Kelly Olynyk has shown flashes of brilliance with increased playing time, while rookies R.J. Hunter and Terry Rozier have some upside. Then there is Jordan Mickey, perhaps the most exciting prospect of the bunch, who has been stashed in D-League due to Boston's crowded frontcourt.
Making smaller moves in order to free up playing time for the young guns could be a viable long-term strategy.
It's important to remember Boston has the Brooklyn Nets' 2016 first-round pick, which projects to be at least a top-five selection. The Celtics are extremely unlikely to part with such an asset unless a superstar becomes available, which provides further incentive to ride the season out and re-evaluate during the summer.
Boston can simply allow its core to grow and use the Nets' pick to draft a potential franchise player. Such a path requires patience, but it could be the safest way back to title contention.
Alleviating the Frontcourt Logjam
Having a regular rotation is important in the NBA, and that becomes even more clear as the postseason nears. Head coach Brad Stevens, who tried to keep all of his big men happy at the beginning of the year, has slowly come to terms with that.
Boston has opted to run a healthy dose of small ball lately, with both Jonas Jerebko and Jae Crowder sliding into the power forward spot. The increased mobility those lineups possess has been a joy to watch, and it allows the Celtics to switch the pick-and-roll, double-team and rotate all over the court in pristine fashion.
Those positive results have further exposed the excess of big men on Boston's roster. David Lee has appeared in just two games during January, while Tyler Zeller's minutes have been sporadic all year.
Moving at least one of them should be a priority regardless of the estimated return. Mickey, who is averaging 17.1 points, 10.4 rebounds and 4.6 blocks per game in D-League this season, has been itching to prove his worth, and Stevens has admitted his curiosity, per Chris Forsberg of ESPN:
I’m really curious, but we do have a [frontcourt] logjam. That’s the reality of our situation. And, to his credit, he’s made the most of it by staying in a rhythm by playing up there and I think he’s done a lot of good things. Some things that will really be able to translate, I think. And some things that he just needs to continue to improve upon.

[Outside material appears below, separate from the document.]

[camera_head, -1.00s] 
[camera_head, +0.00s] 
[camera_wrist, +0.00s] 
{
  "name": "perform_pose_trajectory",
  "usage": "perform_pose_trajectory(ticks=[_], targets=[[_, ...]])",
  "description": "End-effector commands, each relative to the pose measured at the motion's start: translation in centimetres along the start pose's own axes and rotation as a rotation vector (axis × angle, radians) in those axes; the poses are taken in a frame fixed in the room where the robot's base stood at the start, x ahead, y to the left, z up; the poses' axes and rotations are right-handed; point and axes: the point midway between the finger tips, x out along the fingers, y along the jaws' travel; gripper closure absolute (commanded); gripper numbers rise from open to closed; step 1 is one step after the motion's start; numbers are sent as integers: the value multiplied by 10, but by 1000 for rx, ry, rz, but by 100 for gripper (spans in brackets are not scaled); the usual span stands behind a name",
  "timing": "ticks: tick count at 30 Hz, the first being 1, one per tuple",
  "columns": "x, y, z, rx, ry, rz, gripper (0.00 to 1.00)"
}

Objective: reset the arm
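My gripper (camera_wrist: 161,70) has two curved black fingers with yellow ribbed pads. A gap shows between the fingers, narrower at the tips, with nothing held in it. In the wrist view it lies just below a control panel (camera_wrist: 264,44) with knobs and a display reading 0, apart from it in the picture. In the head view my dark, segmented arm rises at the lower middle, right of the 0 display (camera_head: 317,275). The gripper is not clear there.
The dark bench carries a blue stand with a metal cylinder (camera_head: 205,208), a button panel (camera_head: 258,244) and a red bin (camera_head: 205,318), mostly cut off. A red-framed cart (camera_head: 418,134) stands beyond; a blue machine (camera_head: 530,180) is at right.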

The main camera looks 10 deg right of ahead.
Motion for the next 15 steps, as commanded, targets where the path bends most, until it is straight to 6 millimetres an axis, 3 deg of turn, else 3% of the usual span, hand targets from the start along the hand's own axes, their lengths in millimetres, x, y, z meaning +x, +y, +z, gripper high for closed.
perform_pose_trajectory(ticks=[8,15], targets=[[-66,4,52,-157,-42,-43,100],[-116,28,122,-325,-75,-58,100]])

He’s closer to ready than ever before because of his continued work.
Earning consistent playing time wouldn't be easy for Mickey—even if Boston got rid of both Lee and Zeller—but at least the rookie would have a legitimate chance to gather experience.
Conversely, it wouldn't make sense for Boston to simply dump players for nothing just to open up minutes for an unproven rookie. If the Celtics have an intention to aggressively shop Lee and Zeller, they should look for a specific return in order to cover up some other flaws.
Adding More Scoring
Boston has statistically been the second-best defensive team in the league this season, allowing 98.9 points per 100 possessions, per ESPN's Hollinger stats. The big issue has been the offense, especially against diligent opponents who get back in transition.

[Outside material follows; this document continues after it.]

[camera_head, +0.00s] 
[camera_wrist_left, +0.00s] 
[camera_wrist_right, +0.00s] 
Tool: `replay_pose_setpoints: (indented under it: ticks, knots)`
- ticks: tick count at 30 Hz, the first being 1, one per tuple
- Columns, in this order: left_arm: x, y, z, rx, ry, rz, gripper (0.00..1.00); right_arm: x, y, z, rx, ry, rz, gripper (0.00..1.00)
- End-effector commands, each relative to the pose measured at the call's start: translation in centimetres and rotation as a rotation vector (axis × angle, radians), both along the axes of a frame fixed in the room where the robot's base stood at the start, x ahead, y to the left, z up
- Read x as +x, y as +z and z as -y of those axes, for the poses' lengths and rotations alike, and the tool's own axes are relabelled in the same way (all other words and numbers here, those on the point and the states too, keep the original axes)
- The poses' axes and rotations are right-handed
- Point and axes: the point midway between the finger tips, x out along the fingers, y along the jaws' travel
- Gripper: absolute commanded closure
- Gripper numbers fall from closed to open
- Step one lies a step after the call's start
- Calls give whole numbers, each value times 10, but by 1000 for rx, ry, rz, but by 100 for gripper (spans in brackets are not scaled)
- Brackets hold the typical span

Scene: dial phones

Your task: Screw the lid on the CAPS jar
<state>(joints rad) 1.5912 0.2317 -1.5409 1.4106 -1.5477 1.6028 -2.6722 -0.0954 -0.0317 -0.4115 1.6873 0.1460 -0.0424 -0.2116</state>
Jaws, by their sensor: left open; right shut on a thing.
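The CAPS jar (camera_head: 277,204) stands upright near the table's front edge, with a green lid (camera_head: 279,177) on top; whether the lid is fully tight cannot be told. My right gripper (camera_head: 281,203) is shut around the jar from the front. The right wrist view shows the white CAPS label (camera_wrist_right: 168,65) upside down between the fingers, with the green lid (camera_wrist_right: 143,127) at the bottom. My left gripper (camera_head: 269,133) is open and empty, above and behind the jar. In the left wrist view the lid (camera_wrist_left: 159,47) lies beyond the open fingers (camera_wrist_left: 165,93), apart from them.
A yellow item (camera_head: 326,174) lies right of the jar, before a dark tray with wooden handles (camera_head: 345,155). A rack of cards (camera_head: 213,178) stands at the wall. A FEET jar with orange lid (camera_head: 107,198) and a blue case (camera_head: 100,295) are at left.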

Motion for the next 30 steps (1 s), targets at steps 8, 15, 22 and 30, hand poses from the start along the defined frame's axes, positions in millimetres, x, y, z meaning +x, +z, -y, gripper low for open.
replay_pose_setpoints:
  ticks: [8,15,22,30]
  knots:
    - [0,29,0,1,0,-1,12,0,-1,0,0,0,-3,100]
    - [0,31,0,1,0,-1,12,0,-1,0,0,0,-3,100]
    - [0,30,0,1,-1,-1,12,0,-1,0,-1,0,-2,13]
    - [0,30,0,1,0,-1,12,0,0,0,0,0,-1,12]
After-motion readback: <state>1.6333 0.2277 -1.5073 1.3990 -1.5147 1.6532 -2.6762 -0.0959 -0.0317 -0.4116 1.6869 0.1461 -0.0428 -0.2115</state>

Stevens has figured out internal solutions in order to spark and improve his offense since the beginning of the year.
Thomas and Avery Bradley have both been excellent in creating shots, while Marcus Smart's enhanced arsenal isn't as big of a liability anymore. When teams rightfully abandon Smart on the perimeter, he aggressively pursues backdoor cuts and the Celtics keep him involved with funky plays like the one below:
It's an interesting high double-screening action, and Smart has become increasingly more dangerous when involved in similar sets. He has also shown off an improved floater in the paint opponents willingly surrender.
Boston has scored 104.5 points per 100 possessions in January, per NBA.com, which would rank seventh in the league this season. Those numbers offer cautious optimism, and they can partially be attributed to the Celtics' increased exposure to small ball: Olynyk, Jerebko and Crowder have all spent time at power forward and their three-point shooting has been phenomenal:
|3P% in Jan.||51.1||42.2||39.1|
There's some legitimate improvement here, but the hot-streak from beyond the arc isn't sustainable and is skewing the figures over a limited sample size. Even with the recent surge, the Celtics remain below-average in offensive efficiency during 2015-16.
Boston doesn't necessarily need another ball-dominant wing, but an accurate and mobile three-point shooter could do wonders.
A player like Kevin Martin would be an interesting fit. He can dart around screens and punish off-balance defenders as a secondary driver. Moving a frontcourt player for a low-maintenance wing scorer who is easy to fit in would certainly bring greater balance to Boston's roster.
All statistics are accurate as of January 25.